La localizzazione della Penisola Antartica, e l’avanzamento della frattura di Larsen C nei mesi scorsi. | MIDAS

Dove andrà a finire il super iceberg? «La circolazione intorno all’Antartide è abbastanza chiusa, è verosimile che cominci a girare attorno al continente. Ma se dovesse andare verso nord il processo di fusione accelererebbe». I ricercatori dell’Helmholtz Centre for Polar and Marine Research hanno individuato quattro possibili “autostrade” in cui si muovono gli iceberg antartici di varia dimensione, a seconda del punto di origine. Il gigantesco A-68 dovrebbe seguire la rotta che porta alla costa orientale della Penisola Antartica, dal mare di Weddell verso l’Atlantico. Probabilmente si dirigerà verso la Georgia del Sud e le Isole Sandwich Australi.

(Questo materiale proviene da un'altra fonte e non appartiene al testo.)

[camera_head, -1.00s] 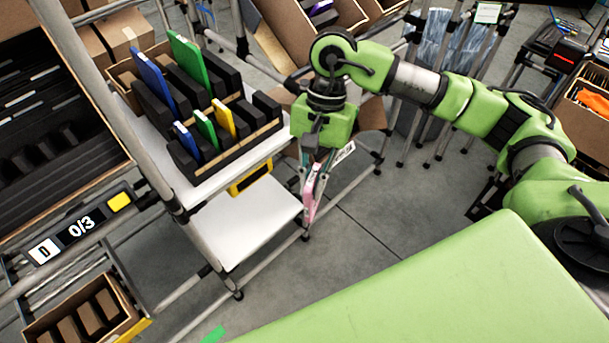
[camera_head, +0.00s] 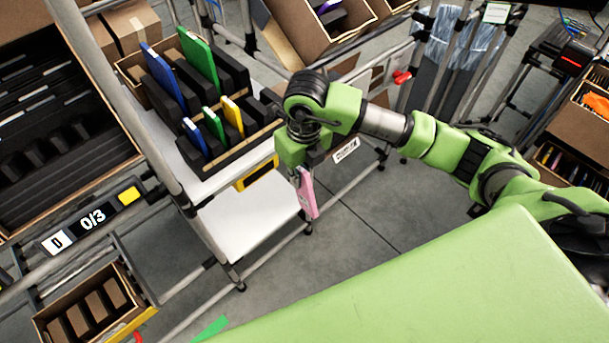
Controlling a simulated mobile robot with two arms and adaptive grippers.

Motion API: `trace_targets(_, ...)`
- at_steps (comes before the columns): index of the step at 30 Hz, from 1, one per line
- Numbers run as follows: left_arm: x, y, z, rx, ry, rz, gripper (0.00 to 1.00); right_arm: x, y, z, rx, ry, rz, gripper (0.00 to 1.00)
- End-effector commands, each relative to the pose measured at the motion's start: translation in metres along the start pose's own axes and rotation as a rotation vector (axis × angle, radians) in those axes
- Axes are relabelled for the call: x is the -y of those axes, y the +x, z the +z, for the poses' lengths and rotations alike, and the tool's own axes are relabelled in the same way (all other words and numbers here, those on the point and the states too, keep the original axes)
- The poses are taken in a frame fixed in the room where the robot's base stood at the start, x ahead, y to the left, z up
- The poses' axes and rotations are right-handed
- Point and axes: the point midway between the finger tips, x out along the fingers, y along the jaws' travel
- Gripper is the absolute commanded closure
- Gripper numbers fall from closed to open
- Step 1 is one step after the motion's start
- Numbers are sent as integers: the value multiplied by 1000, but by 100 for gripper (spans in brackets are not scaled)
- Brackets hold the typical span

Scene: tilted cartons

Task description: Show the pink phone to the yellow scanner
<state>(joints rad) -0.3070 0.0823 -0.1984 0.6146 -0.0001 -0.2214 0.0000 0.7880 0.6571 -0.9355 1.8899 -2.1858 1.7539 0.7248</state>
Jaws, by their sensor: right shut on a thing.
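The pink phone (camera_head: 307,196) hangs tilted from my right gripper (camera_head: 302,176), which is shut on its upper part. The fingertips are partly hidden behind the phone and the gripper body. The yellow scanner (camera_head: 257,176), a yellow frame with a dark face, sits under the edge of the white shelf, just left of the phone. A gap shows between phone and scanner. My left gripper is not in view.
A white rack shelf (camera_head: 190,157) holds black slotted holders with blue, green and yellow devices. A lower white shelf (camera_head: 240,222) lies beside the phone. A display reading 0/3 (camera_head: 92,219) is at left. Open floor (camera_head: 385,235) lies right of the phone.

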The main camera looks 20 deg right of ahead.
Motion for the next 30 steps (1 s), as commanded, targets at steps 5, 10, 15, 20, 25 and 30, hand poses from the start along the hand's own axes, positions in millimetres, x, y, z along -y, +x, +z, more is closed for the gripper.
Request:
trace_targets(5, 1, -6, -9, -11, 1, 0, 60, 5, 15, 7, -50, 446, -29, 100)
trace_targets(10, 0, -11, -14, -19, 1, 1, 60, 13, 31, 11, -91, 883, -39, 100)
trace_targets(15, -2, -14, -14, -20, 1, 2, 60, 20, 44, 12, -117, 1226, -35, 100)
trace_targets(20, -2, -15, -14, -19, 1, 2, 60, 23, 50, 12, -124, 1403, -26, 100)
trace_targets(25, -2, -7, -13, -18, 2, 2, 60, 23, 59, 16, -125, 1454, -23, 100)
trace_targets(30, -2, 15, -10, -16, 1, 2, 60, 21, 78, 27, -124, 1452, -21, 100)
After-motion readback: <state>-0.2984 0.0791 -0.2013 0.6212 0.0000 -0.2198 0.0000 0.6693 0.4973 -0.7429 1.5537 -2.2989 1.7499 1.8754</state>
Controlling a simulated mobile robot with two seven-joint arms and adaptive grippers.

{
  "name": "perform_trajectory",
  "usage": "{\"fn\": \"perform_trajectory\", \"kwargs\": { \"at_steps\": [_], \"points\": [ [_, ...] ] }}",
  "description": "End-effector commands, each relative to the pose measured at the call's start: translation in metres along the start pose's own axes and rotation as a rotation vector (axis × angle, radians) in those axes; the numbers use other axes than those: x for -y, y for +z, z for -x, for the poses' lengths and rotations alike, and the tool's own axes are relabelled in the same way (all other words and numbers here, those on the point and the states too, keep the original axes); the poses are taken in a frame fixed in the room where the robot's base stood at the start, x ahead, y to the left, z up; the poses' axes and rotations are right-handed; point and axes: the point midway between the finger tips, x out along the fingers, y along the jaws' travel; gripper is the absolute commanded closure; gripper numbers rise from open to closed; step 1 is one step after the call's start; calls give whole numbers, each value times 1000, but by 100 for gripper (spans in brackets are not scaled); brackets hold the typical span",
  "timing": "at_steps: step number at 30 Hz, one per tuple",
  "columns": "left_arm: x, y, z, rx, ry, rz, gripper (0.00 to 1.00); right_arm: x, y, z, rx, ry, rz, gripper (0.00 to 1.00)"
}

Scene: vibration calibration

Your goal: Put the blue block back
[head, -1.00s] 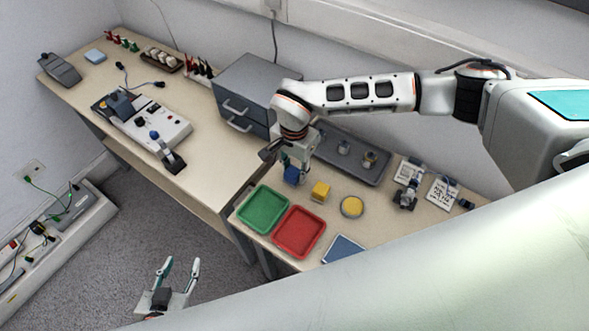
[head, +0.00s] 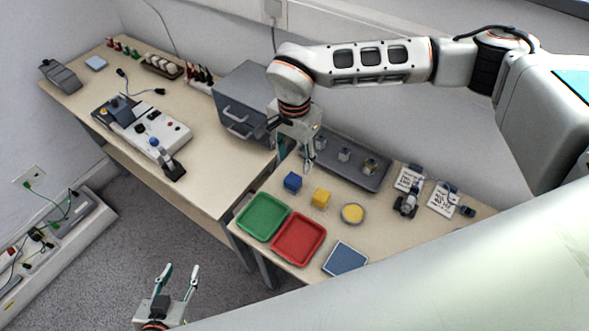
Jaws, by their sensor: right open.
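The blue block (head: 292,182) sits on the light wooden table, behind the green tray (head: 263,216) and left of the yellow block (head: 320,197). My right gripper (head: 295,162) is open and empty, pointing down above and behind the blue block, apart from it. My left gripper (head: 180,275) is open and empty, low over the grey floor in front of the tables.
A red tray (head: 298,239), a blue pad (head: 345,258) and a round yellow-topped dish (head: 352,213) are on the same table. A grey tray (head: 372,180) with small metal weights stands behind. A grey drawer cabinet (head: 245,105) is to the left.

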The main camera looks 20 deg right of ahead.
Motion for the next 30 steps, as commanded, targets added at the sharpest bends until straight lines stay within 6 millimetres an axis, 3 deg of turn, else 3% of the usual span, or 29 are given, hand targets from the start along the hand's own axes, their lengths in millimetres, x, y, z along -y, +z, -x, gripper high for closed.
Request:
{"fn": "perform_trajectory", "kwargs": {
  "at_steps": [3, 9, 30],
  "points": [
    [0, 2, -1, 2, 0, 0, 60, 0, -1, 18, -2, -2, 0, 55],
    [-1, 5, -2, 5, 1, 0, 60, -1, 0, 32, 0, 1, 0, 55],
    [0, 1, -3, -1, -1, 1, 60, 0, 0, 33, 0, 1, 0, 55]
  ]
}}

Che ne sarà dei fondali marini sui cui la piattaforma staccata si poggiava? «Il “pezzo” di Larsen C che si è staccato è interamente galleggiante, ma in generale i segni lasciati sul fondale dalle ice shelves scomparse saranno utili ai glaciologi del futuro: già oggi la ricostruzione delle ice sheets del passato si fa guardando ai fondali oceanici, perché questi giganti di ghiaccio hanno lasciato tracce sul fondale, preservate anche a distanze di 20 mila anni. Grazie a queste macro-tracce è possibile ricostruire le estensioni delle calotte glaciali del passato.

Le ice shelves e gli icebergs poi, quando fondono, rilasciano in mare massi strappati dal continente e scivolati fino a valle. In questo modo è stato possibile, per esempio, calcolare dove arrivava l’Artico 20 mila anni fa: la calotta eurasiatica copriva l’intera Scozia partendo dalle Alpi norvegesi, mentre gli iceberg in mare la lambivano scendendo dall’Atlantico settentrionale».